Berry season is maybe the time of year I’m most excited for. You can get apples, bananas, oranges and whatever else all year long, even sometimes strawberries, but blackberries, raspberries and blueberries are special and really only taste delicious in the summer time. You don’t bite into a strawberry in December and have to run to the sink to avoid having the juice that’s running down your arm drop onto the floor. You don’t pick through a basket of raspberries in February, looking for the one that’s a little orange and a little red because you like how it looks a little tie-dye and is therefore that much more fun to eat. And you barely even see blackberries or blueberries in the colder months – maybe in warmer states you’ll find them, but in New York, you will usually only see them start to peek out in April and by September, they’re gone until next year. The one thing I will miss about working in Manhattan is walking through the farmer’s market in the mornings and knowing what’s in season because you can smell it, and there’s nothing as fragrant and wonderful as the smell of summer berries. It almost makes up for the putrid subway smell. It’s almost like the berries were my reward for wading through the stank of the subway, and man, it does not get more polar opposite than summer time NYC subways and summer time berries. But let’s not focus on that, shall we? It’s berry season and I want them on my yogurt, spooned over fresh whipped cream and, more importantly, on top of a big stack of pancakes. Banana pancakes, if possible.
When ALOHA contacted me recently about partnering up for a recipe, at first I wasn’t sure. I don’t consider myself to be a super healthy blogger. I would never use the hashtag #fitness or #workbitch or whatever it is that people who live in Lululemon like to tag their photos. But, hey, I figured, why not try something new? They sent me some of their ALOHA smoothie packets and some of their coconut oil based chocolate. First of all, as someone who generally tries to watch her carbohydrate intake (see: starts crash dieting like an idiot a week before she knows she has to go to the beach), the chocolate was freaking awesome. It was low in sugar and low in carbs, but I still felt like I got to enjoy some rich, dark chocolate. Once I tried that, I was like, okay, maybe these ALOHA guys aren’t so bad after all. Then I got to the Berry Blend packet – I threw some in a cup of plain yogurt to see what it was all about. And I was sold. It was really good and it’s packed with lots of vitamins and nutrients and all that good stuff. I didn’t want to make a regular ol’ smoothie or anything with it, though, so I figured I’d meet the health and fitness world halfway and throw this good-for-you powder into my favorite breakfast food: pancakes. As previously stated, banana pancakes are my pancake of choice (surprisingly – nay, wrongly – Kramer prefers regular pancakes), so in some sliced bananas went. I of course had to use some fresh berries as garnish, because not only are they juicy and beautiful, but there’s nothing quite like juicy berries drenched in sweet maple syrup. It’s heavenly.

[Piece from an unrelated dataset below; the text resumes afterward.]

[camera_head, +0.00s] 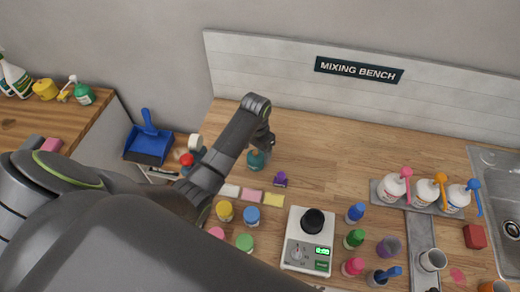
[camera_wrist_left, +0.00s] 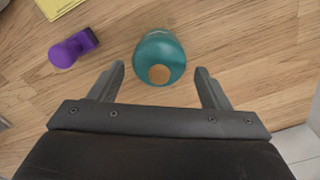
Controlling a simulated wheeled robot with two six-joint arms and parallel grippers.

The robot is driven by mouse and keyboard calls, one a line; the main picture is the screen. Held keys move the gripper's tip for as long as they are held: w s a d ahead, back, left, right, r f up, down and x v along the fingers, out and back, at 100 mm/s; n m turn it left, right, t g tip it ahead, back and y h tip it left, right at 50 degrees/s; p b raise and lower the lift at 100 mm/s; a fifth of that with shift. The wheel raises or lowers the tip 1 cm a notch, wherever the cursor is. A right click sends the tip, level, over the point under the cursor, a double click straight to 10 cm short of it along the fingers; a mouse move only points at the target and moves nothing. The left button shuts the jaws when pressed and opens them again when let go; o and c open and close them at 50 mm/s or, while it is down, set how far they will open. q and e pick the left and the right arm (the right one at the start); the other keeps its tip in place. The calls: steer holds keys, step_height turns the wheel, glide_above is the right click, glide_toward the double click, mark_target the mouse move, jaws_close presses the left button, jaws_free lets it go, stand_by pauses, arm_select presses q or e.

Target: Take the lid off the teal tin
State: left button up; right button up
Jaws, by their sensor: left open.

Get your dry ingredients together.
And your wet.
Add your batter to a hot pan, then add some sliced bananas and flip.
Keep going until you run out of batter.
Top with berries and syrup.
- 1 cup + 2 tablespoons all-purpose flour
- 1½ tablespoons baking powder
- 1½ teaspoons granulated sugar or Stevia
- ½ teaspoon kosher salt
- 2 packets of ALOHA The Daily Good Berry Blend
- 1¼ cup whole milk or almond milk
- 2 tablespoons vegetable or olive oil
- 1½ teaspoons vanilla extract
- 1 egg
- 2 bananas, thinly sliced
- 2 cups fresh berries
- maple syrup, for serving
- Combine your flour, baking powder, sugar, salt and ALOHA in a large bowl. Set aside.
- Whisk together your milk, oil, vanilla and egg. Slowly add this wet mixture into your dry mixture and mix until just combined.
- Heat a skillet over medium-high heat and grease with butter or non-stick spray. Add ¼ cup of batter for each pancake, then place sliced bananas over the top of each pancake. When the batter begins to bubble after 3 minutes or so, check that the pancake has browned on one side and flip, then cook on the other side for another 3 minutes or so.
- You can keep your pancakes in a 200 degree F oven on a baking sheet while you finish making the rest of your pancakes. When ready, plate and sprinkle with your fresh berries. Enjoy!